I don't think I would have got anywhere if I wasn't in a city like London. I love this place- its mixture of cultures, its open-mindedness, its willing to give people a chance. But it can also be pretty brutal here. The competition is extremely high, and the benchmark for success so much higher too. I think London is a great place to start, but its hard work. 

 

 

Can you explain the thinking behind your brand name?

Côté Caché literally translates as, 'Hidden Side'. It took me a long time to choose that name. I wanted it to speak to the heart of what the creative process is for me. Which is revealing and expressing your true self, your inner, hidden nature, the part of you that doesn’t get a chance to be seen in day to day life.  It's like that part of you that you keep hidden but that you want to reveal at the same time. In that sense it goes beyond creativity and just speaks about being genuine, and accepting that. For me Côté Caché means the kind person we all could be if we weren't afraid of being judged. I think that's a message worth putting out there.

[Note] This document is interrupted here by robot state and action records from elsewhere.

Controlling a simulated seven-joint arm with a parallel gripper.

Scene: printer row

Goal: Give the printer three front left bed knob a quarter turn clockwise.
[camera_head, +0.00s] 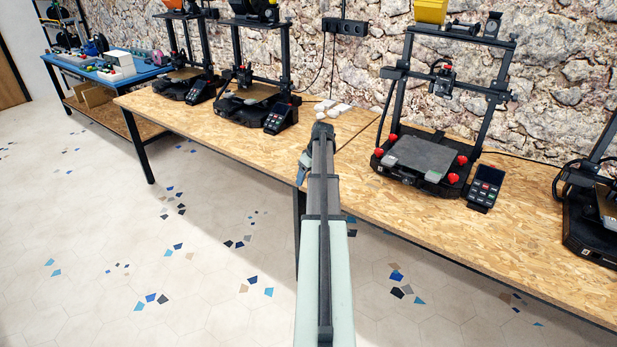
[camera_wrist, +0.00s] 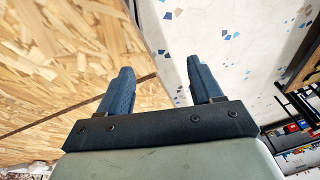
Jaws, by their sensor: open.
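The printer with red bed knobs (camera_head: 425,155), third from the left, stands on the wood-chip bench. Its front left knob (camera_head: 378,153) is a small red knob at the bed's left front corner; its turn angle is too small to tell. Other red knobs sit at the back left (camera_head: 393,138), back right (camera_head: 462,160) and front right (camera_head: 453,178). My gripper (camera_wrist: 162,78) is open and empty in the wrist view, over the bench's edge. In the head view my arm reaches up to the bench front, left of this printer, apart from the knob. The wrist view shows no knob.
The wood-chip bench (camera_head: 530,225) has bare room in front of the printer. A keypad screen (camera_head: 486,187) stands at its right front. Small white pieces (camera_head: 335,108) lie near my arm's end. Two printers stand farther left, another (camera_head: 590,205) at the right edge.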

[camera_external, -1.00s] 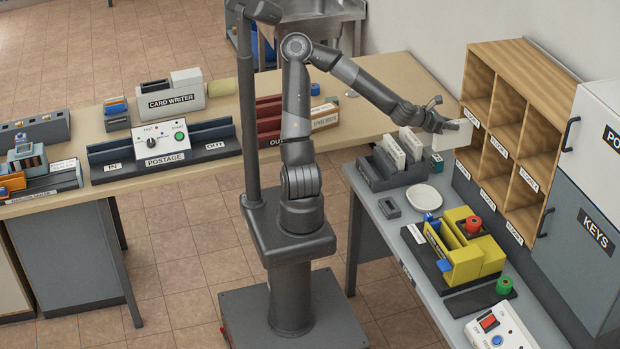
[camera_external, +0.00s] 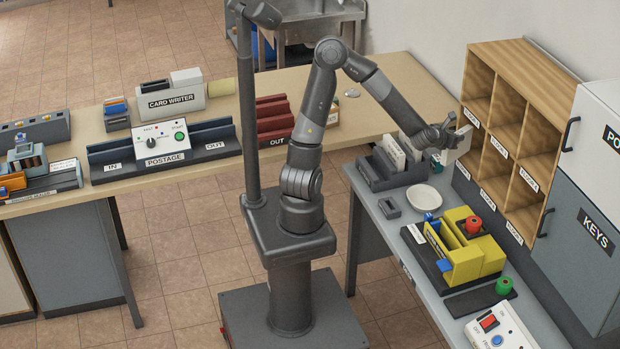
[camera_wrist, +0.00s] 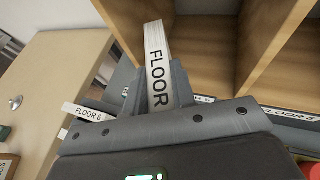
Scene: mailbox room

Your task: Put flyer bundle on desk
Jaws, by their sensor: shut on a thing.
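My gripper (camera_external: 452,136) is shut on a white flyer bundle (camera_external: 459,147) and holds it up beside the wooden pigeonhole shelf. In the wrist view the bundle (camera_wrist: 157,60) stands between my fingers, with a label reading "FLOOR" and the rest of the label hidden. The desk on the right (camera_external: 391,233) lies below my gripper, its top partly covered by other things. A second desk, with a beige top (camera_external: 402,84), runs across the back. I cannot tell which desk the task means.
The pigeonhole shelf (camera_external: 517,70) stands close to the bundle at right. A dark rack (camera_external: 367,174) with other white bundles sits below my gripper. A white dish (camera_external: 424,197) and a yellow holder (camera_external: 477,263) occupy the grey desk. The beige desk has a bare stretch at its right end.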

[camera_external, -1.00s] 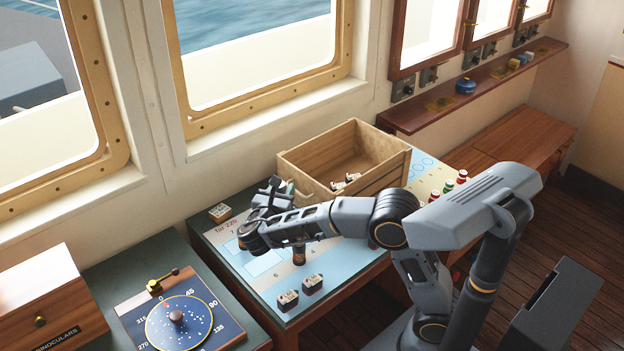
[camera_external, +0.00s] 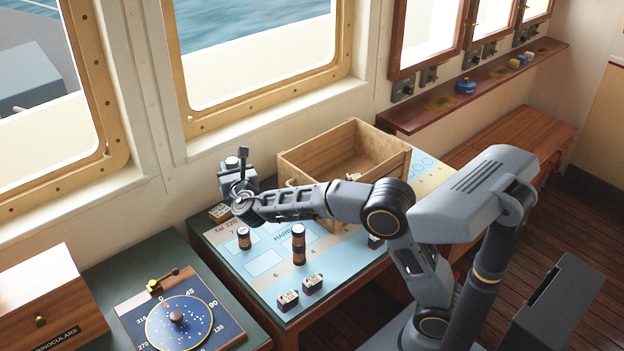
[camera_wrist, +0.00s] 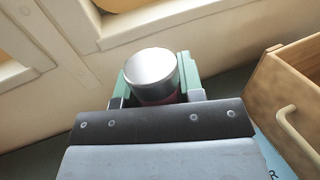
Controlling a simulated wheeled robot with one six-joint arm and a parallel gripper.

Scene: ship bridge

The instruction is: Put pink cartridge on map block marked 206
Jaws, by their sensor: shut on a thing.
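My gripper (camera_external: 236,176) is shut on a silver-topped cartridge (camera_wrist: 150,72) and holds it upright above the back left of the chart table. Its side looks dark reddish in the wrist view, mostly hidden by the jaws. Its top also shows in the external view (camera_external: 232,162). One small block (camera_external: 220,212) lies at the table's back left corner, below my gripper. Two more blocks, a left one (camera_external: 287,300) and a right one (camera_external: 312,284), lie near the front edge. Their markings are too small to read, so I cannot tell which is 206.
A dark, orange-banded cylinder (camera_external: 244,238) and a stack of similar ones (camera_external: 298,246) stand on the chart (camera_external: 262,264). An open wooden crate (camera_external: 312,160) is right of my gripper. The window wall is close behind. A compass board (camera_external: 180,318) lies at the front left.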

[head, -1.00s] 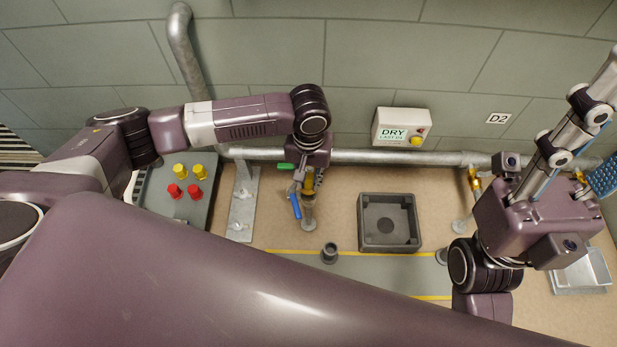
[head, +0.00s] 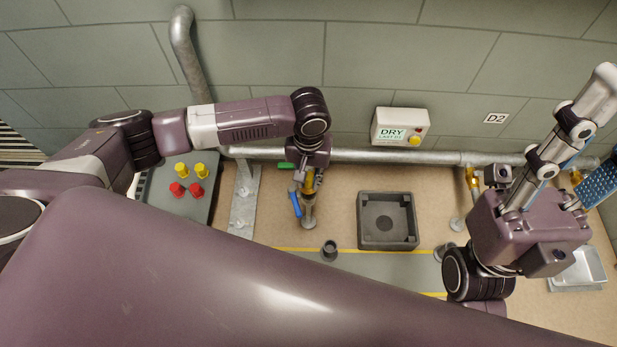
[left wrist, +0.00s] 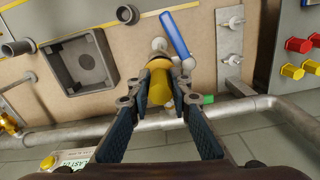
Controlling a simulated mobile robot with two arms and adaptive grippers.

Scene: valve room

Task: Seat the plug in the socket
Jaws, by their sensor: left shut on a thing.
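My left gripper (head: 309,180) points down by the wall pipe and is shut on a yellow piece (left wrist: 158,88), which I take for the plug. Its fingers (left wrist: 159,103) stand on both sides of it in the left wrist view. A brass-coloured part and a blue lever (left wrist: 175,35) lie just beyond; the lever also shows in the head view (head: 295,203). Whether the yellow piece touches the brass part cannot be told. A dark round cup (head: 329,250) on the floor may be the socket, but I cannot be sure. My right gripper (head: 586,150) is empty, fingers apart and pointing up at the right.
A dark square tray (head: 388,243) stands right of the lever. A grey panel with red and yellow knobs (head: 187,180) is at the left. A pipe (head: 390,157) runs along the wall under a "DRY" box (head: 400,126). A metal tray (head: 578,270) lies far right.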

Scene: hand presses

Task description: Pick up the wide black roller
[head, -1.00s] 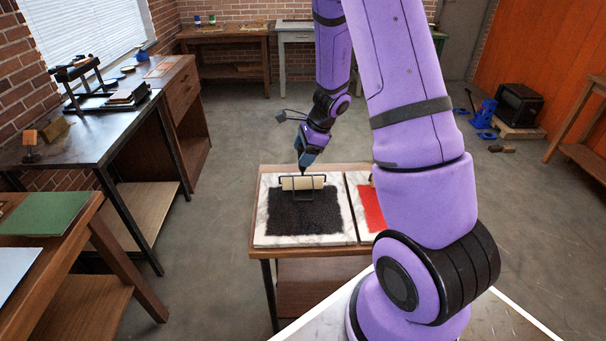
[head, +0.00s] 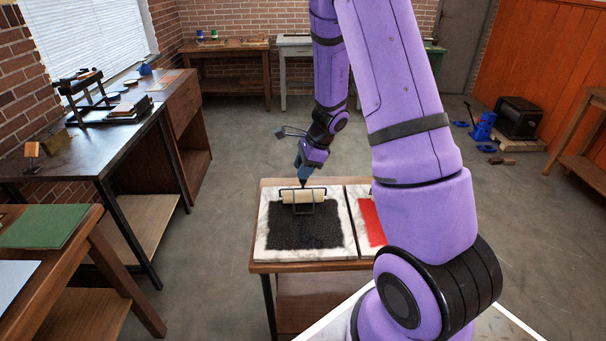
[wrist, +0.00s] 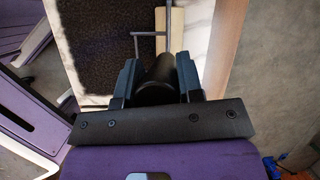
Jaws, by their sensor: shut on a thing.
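The wide roller (head: 303,197) has a pale cream cylinder and a dark wire frame. It is at the far edge of the black ink patch (head: 300,232) on a white marble slab (head: 262,243). In the wrist view its pale cylinder (wrist: 170,32) shows past the fingers, and its dark round handle (wrist: 158,78) lies between them. My gripper (head: 304,181) comes down from behind and is shut on that handle. It also shows in the wrist view (wrist: 158,66). I cannot tell whether the cylinder touches the slab.
A second slab with red ink (head: 371,222) stands close on the right, partly hidden by my arm. Both are on a small wooden table (head: 262,267). A dark bench with a press (head: 95,100) is at the left. Open floor lies around the small table.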

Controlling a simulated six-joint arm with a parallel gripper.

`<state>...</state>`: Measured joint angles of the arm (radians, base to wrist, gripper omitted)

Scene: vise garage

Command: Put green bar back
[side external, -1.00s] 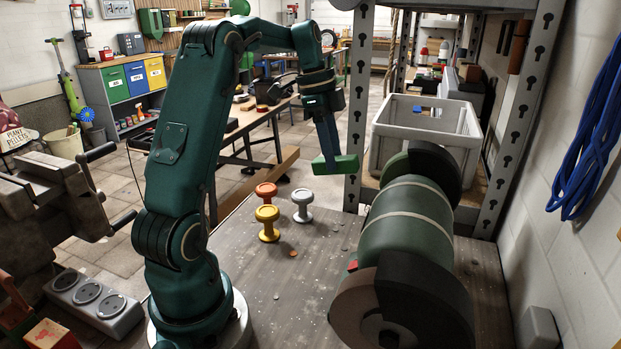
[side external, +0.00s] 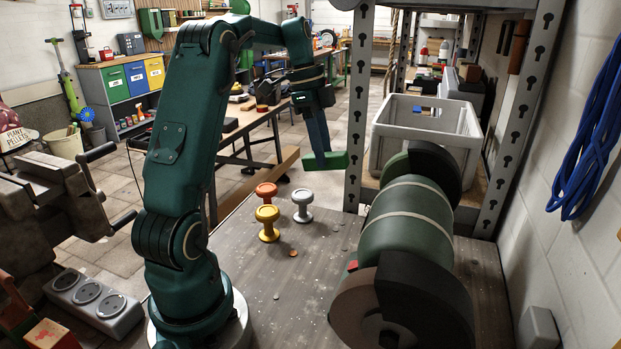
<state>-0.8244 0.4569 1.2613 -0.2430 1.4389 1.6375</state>
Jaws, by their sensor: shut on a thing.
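My gripper (side external: 322,156) points downward beyond the spools, above the far part of the workbench. It is shut on the green bar (side external: 327,162), a short bright green block held roughly level in the air. The bar is clear of the bench top. The fingers hide part of the bar, so its far side cannot be seen.
A green bench grinder (side external: 408,225) stands at the right. Behind it are a grey crate (side external: 425,135) and a metal shelf post (side external: 358,100).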

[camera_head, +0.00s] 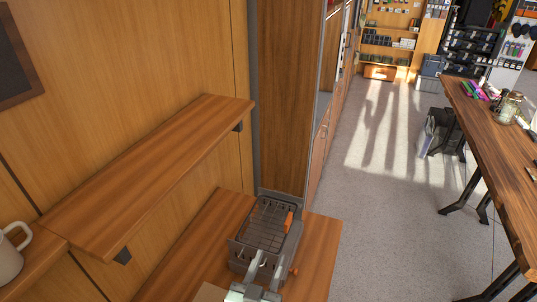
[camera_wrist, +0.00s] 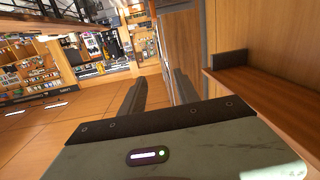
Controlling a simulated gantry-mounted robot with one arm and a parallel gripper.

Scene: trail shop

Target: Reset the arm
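My gripper (camera_wrist: 160,82) shows in the wrist view. Its two dark fingers stand apart with nothing between them, so it is open and empty. Its pale grey-green body with a small lit indicator fills the bottom of that view. In the head view, a pale two-pronged part shows at the bottom edge, in front of the grill; I cannot tell if it is my gripper. The task names no object.
A grey metal grill (camera_head: 264,225) with orange handles sits on the lower wooden surface (camera_head: 319,245). A wooden wall shelf (camera_head: 150,170) is above left, with a white mug (camera_head: 10,262) near it. A wooden table (camera_head: 500,135) stands right. The floor (camera_head: 385,220) between is clear.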

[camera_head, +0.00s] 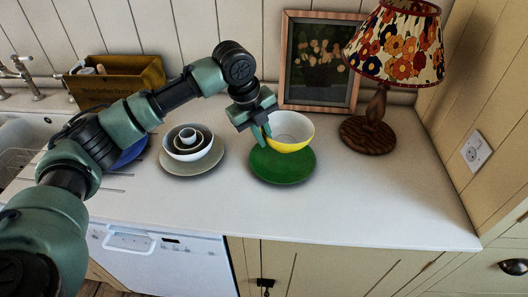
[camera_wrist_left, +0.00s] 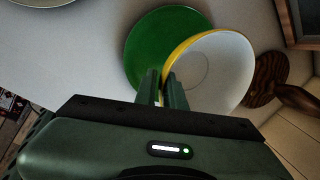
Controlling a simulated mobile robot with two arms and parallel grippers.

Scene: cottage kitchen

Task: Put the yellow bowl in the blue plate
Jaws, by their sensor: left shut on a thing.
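The yellow bowl (camera_head: 292,128), yellow outside and white inside, is at the back edge of a green plate (camera_head: 283,168). My left gripper (camera_head: 266,134) is shut on the bowl's left rim. In the left wrist view the gripper fingers (camera_wrist_left: 163,86) pinch the rim of the bowl (camera_wrist_left: 215,72), which overlaps the green plate (camera_wrist_left: 138,55). The bowl looks slightly raised; I cannot tell whether it touches the green plate. The blue plate (camera_head: 130,154) lies at the left near the sink, mostly hidden behind my left arm. My right gripper is not in view.
Nested bowls (camera_head: 188,142) on a pale plate (camera_head: 207,164) stand between the blue and green plates. A lamp (camera_head: 368,135) and a framed picture (camera_head: 320,62) stand behind and right of the bowl. A yellow box (camera_head: 118,78) is at back left. The counter's right front is clear.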

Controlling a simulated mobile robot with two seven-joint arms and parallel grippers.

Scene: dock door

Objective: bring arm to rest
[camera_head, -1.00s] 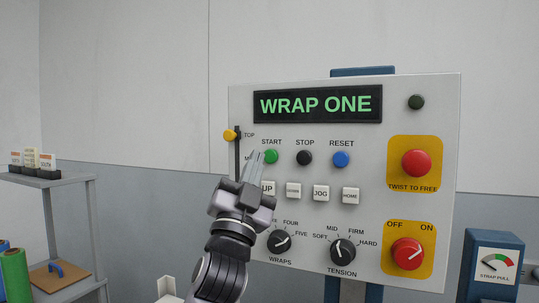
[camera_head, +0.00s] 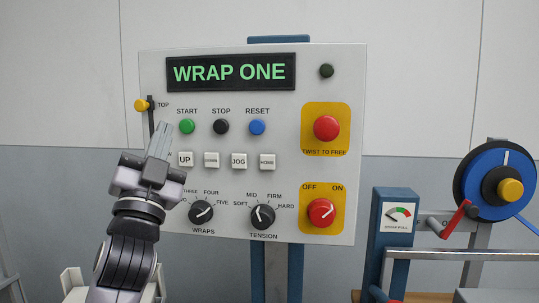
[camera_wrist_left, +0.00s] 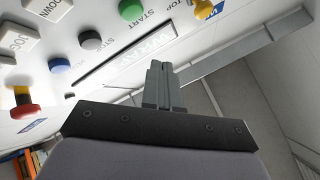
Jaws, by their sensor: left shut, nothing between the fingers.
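My left gripper (camera_head: 160,142) is shut and empty. In the head view it points up in front of the left part of a white control panel (camera_head: 300,85), left of the UP button (camera_head: 185,160) and below the green START button (camera_head: 187,126). In the left wrist view its closed fingers (camera_wrist_left: 161,85) show near the middle, with the panel buttons beyond them at upper left. I cannot tell whether it touches the panel; it looks apart from it. My right gripper is in neither view.
The panel display (camera_head: 231,73) reads WRAP ONE. A yellow-knobbed slider (camera_head: 141,105) is at the panel's left edge, near my left gripper. At right stand a blue strap-pull gauge box (camera_head: 393,255) and a blue reel (camera_head: 470,190). A plain wall lies behind.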

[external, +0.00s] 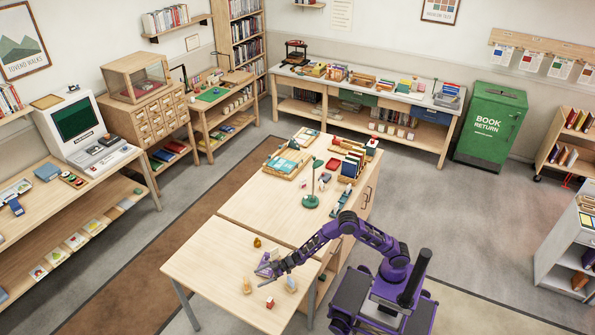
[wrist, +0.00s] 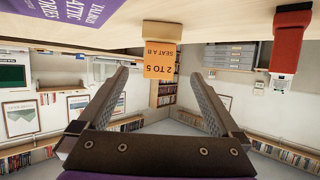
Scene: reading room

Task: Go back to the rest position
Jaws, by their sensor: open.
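My gripper (external: 274,269) is low over the light wooden front table (external: 215,262) in the external view, with my purple arm reaching in from the right. In the wrist view, the two fingers of my gripper (wrist: 160,76) are spread wide with nothing between them. That view is upside down, with the tabletop along the top. A purple item with lettering (wrist: 84,22) is at upper left, and a red item with a white end (wrist: 287,45) is at upper right.
A green lamp (external: 311,201) and book racks are on the longer table behind. Open grey floor (external: 440,215) lies to the right.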

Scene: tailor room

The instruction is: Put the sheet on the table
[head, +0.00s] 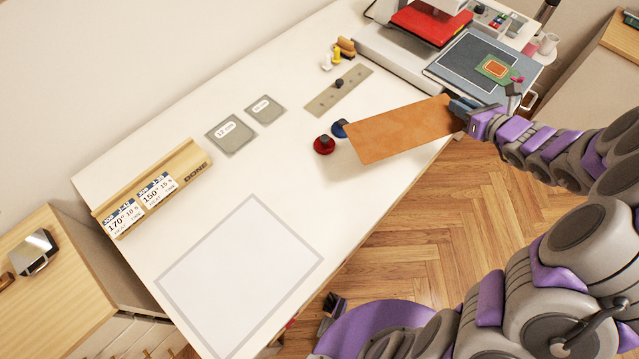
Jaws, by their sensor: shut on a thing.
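An orange-brown rectangular sheet (398,131) is held flat over the right front part of the white table (255,175). My gripper (462,108) is shut on the sheet's right end, near the table's front edge. The sheet's left end reaches close to a blue knob and a red knob. I cannot tell whether the sheet touches the table or hovers just above it. The gripper's fingertips are partly hidden at the sheet's edge.
A heat press with a red pad (430,25) and dark plate (470,60) stands at the back right. A red knob (324,145), grey squares (231,135) and a wooden card holder (152,188) lie on the table. A grey-outlined rectangle (240,275) at the front left is empty.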

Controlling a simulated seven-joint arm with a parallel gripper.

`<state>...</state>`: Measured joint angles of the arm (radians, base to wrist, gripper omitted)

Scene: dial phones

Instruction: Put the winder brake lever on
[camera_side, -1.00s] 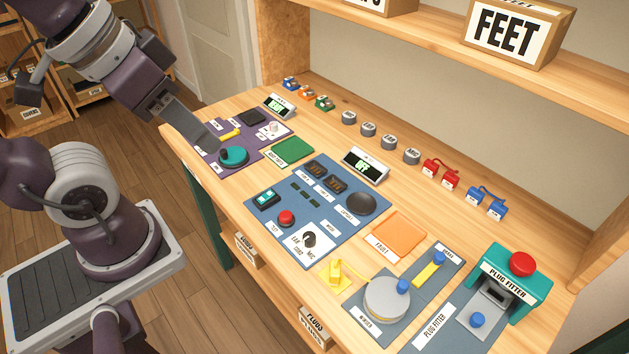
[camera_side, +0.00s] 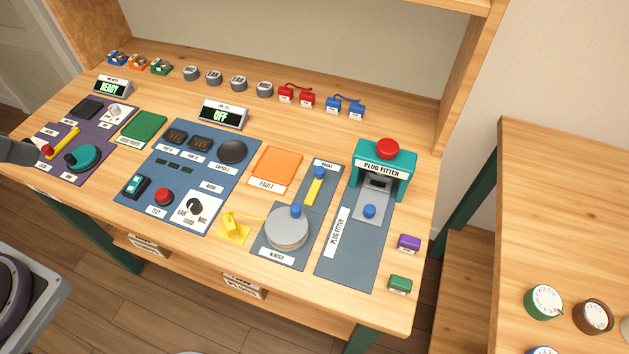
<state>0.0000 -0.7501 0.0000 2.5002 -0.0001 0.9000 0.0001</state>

But in the end I want it to mean something different to everyone. Because in the end I'm just making jewellery, but it's you that are seeing the beauty in it. You're the one investing it with something beautiful, because you've got that beautiful thing inside you to give to it. Not the other way around. That's how I see it anyway. 

I also wanted it to represent the passion I feel for making things artistically, and to me nowhere represents passion and art better than Paris, which is why I wanted it to be a French name. Having the name in another language means that you have to discover the meaning of the words too, unless you speak French! I think that’s kind of fun and it represents that journey of discovery to some extent.

Lastly, being a Korean immigrant I'm a product of multicultural influence. My brand name reflects that multiculturalism too- (French inspiration, Korean designer, made in London).

Côté Caché captures it all for me, and I hope it captures something for others too. 

 

How do you remain unique in a saturated market such as jewellery design?

In a way nothing is truly unique. Everything comes from something else. Even you and I. We all come from somebody else. Really it's about combining things in new ways. I'm from a different culture, thousands of miles away, so everything I see here I am combining in my mind with something else. The old and the new, the traditional and the progressive, the good and the bad.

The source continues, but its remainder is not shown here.